**What to do**: Find the lines with "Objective" in them and copy them out.

━━━━

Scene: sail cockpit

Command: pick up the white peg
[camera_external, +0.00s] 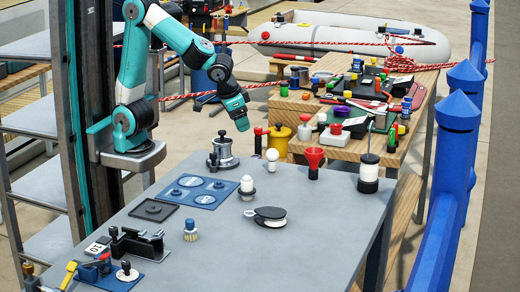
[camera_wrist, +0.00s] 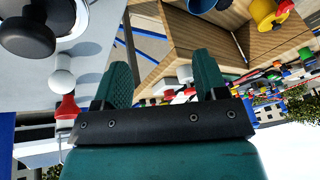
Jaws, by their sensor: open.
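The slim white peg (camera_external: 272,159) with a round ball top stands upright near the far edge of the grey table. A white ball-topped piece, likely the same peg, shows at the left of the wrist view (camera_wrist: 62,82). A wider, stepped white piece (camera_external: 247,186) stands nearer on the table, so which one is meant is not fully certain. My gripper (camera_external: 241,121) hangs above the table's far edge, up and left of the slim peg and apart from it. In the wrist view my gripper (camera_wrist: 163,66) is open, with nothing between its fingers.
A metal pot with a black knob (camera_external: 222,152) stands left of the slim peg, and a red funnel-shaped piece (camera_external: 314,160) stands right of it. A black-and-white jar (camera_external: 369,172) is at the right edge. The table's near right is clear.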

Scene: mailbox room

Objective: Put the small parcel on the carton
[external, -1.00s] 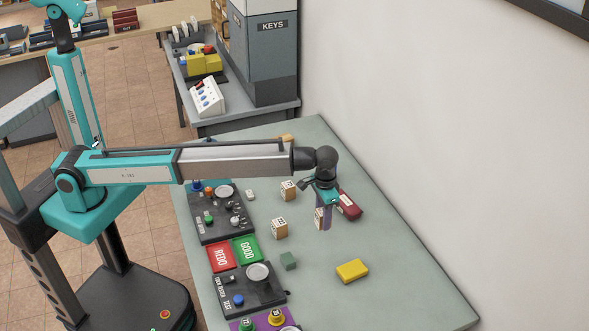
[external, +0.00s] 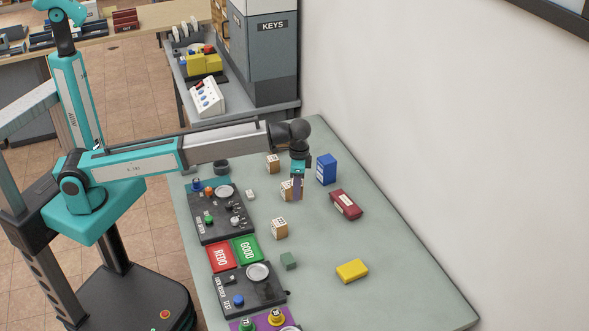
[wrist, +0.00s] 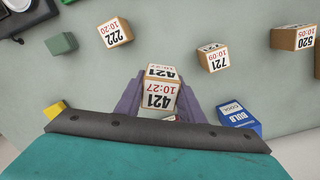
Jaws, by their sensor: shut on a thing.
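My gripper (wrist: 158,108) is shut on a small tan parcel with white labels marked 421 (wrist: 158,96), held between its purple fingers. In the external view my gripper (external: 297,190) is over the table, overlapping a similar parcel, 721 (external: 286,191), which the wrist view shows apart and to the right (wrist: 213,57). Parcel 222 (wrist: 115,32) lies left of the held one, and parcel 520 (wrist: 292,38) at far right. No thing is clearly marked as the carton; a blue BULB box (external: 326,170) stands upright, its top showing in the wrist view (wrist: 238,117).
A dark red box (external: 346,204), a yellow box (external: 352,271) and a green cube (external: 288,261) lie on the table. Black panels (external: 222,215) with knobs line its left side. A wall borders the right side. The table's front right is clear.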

━━━━

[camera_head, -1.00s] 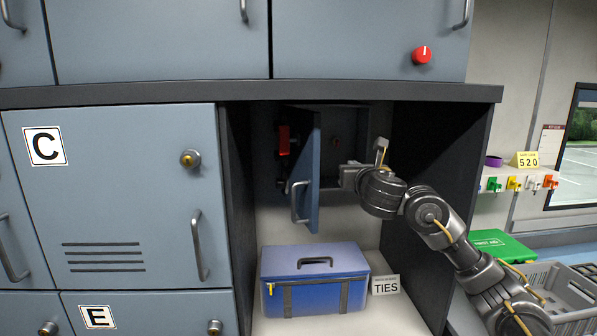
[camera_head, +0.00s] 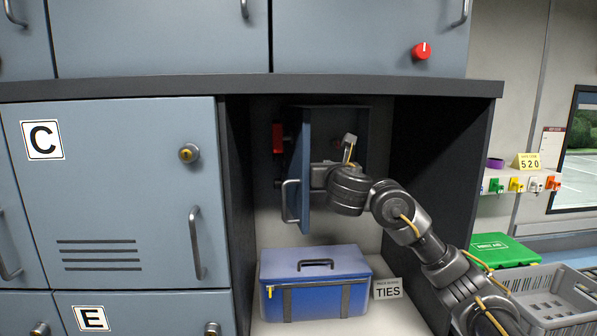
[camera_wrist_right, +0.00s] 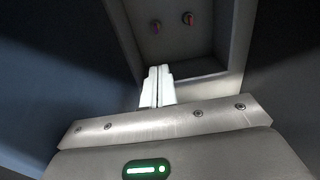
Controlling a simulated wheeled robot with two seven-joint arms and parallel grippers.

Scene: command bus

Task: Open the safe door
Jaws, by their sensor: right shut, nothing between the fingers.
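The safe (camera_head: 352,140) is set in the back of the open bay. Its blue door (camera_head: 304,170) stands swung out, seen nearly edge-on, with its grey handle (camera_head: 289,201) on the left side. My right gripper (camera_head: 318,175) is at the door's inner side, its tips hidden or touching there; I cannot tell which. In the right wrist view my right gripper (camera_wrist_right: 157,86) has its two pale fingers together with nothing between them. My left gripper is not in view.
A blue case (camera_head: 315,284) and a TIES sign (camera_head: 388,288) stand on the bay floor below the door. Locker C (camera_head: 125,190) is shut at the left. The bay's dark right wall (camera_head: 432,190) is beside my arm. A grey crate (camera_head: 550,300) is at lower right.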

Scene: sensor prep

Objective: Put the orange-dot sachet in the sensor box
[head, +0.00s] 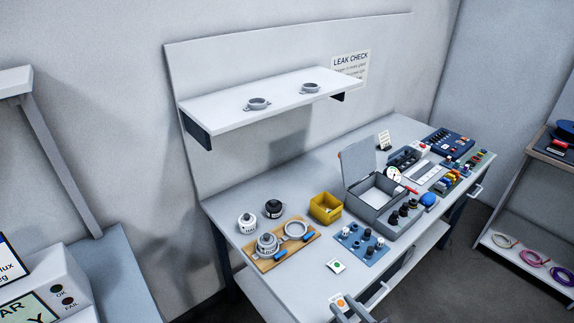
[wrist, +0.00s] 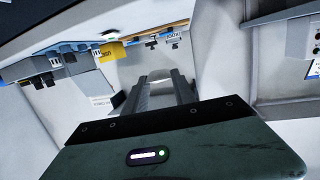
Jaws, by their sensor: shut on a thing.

━━━━

**Solution to this task**:
Objective: Put the small parcel on the carton
Objective: Put the orange-dot sachet in the sensor box

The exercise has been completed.